A good film will hit the viewer with sound and imagery in abundance: background sounds, foreground sounds, music, specially chosen sound effects that are relevant to the story, foreground imagery, background imagery, the perfect location, the perfect lighting, the perfect camera motion, a perfect transformation as the drama unfolds during a take.  While the student film lingers on some background scenery, the more accomplished film has already conveyed a dozen things about the world, the characters and the conflict to the audience.  The interplay of background to foreground in visuals and in audio keeps the watchers watching.  Shots should be mined for opportunities to give clues in the background as well as in the foreground, by the first frame as well as the last frame of a shot.  The action that unfolds during a shot can convey many different pieces of information, if one abandons linear thinking.

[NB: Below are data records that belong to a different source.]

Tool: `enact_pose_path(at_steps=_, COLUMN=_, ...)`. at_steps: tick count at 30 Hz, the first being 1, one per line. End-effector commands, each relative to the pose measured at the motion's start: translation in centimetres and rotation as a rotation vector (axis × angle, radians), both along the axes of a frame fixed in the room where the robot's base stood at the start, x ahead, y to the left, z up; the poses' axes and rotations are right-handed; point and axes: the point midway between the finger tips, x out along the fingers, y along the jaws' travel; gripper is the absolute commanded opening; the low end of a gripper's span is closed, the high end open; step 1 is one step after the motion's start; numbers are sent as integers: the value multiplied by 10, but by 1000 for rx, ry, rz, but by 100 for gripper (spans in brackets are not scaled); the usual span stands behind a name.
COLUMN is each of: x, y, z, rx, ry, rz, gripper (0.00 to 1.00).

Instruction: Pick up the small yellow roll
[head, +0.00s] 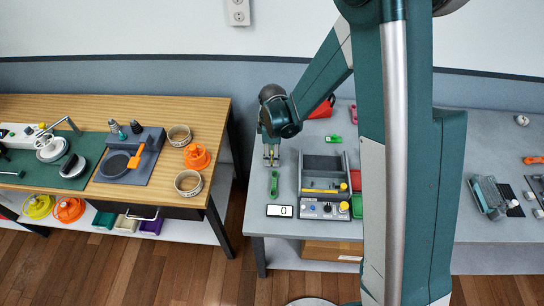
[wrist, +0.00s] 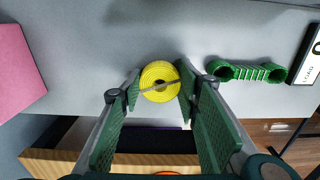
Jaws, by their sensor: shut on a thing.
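In the head view my gripper (head: 271,160) points down over the left part of the grey table (head: 262,228). The roll cannot be made out there. I cannot tell whether the roll touches the table.
A green double-ended piece (wrist: 245,71) lies right of the roll, and a pink block (wrist: 15,70) is at left. A wooden bench (head: 218,125) is at left, across a gap.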

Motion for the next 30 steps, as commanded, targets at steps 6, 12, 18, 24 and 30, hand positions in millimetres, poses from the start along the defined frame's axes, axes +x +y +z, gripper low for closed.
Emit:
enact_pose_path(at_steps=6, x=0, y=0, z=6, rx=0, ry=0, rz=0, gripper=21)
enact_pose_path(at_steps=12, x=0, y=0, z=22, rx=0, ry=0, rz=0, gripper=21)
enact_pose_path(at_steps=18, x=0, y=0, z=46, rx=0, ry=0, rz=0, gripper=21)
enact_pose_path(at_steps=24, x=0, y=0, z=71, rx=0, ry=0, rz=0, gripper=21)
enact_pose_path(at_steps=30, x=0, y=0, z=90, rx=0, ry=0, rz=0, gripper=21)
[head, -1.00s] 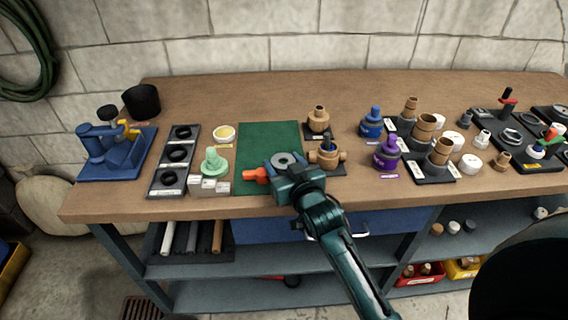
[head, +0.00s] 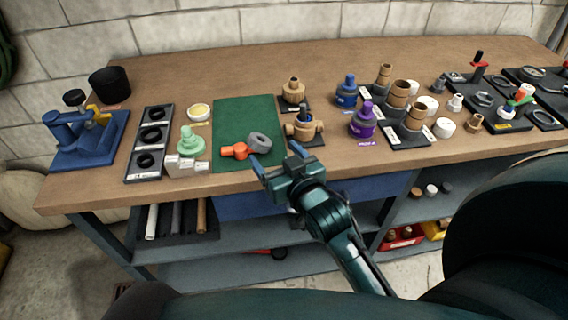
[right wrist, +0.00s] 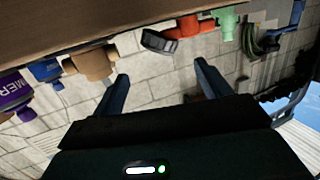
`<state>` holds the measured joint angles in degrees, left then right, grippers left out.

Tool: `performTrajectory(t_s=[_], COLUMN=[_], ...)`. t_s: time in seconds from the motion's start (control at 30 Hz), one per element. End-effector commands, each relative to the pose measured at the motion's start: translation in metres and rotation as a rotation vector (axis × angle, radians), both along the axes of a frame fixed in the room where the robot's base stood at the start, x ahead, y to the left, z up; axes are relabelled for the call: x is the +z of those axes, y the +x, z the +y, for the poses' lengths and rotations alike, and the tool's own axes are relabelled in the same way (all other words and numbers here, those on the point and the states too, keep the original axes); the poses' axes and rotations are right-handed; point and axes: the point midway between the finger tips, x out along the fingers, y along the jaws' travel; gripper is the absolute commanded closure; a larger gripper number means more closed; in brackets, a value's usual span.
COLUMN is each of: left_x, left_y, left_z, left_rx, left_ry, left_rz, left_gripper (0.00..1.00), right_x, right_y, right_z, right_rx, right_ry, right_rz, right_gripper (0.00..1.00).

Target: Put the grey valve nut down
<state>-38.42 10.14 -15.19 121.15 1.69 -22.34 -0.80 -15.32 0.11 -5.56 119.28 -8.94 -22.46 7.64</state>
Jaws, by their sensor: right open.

Front-loading, providing sufficient story information up front to set up the narrative through to the end, is the major missing ingredient in bad shorts.  The boring films just exist on a simple linear line.  The amazing films exist on multiple lines of storytelling, weaving a tapestry. Boring films focus on a single, obvious and unremarkable element, and hope that people will wait for something interesting to happen later – maybe.  Films need to start interesting and accelerate from there.  Life’s too short.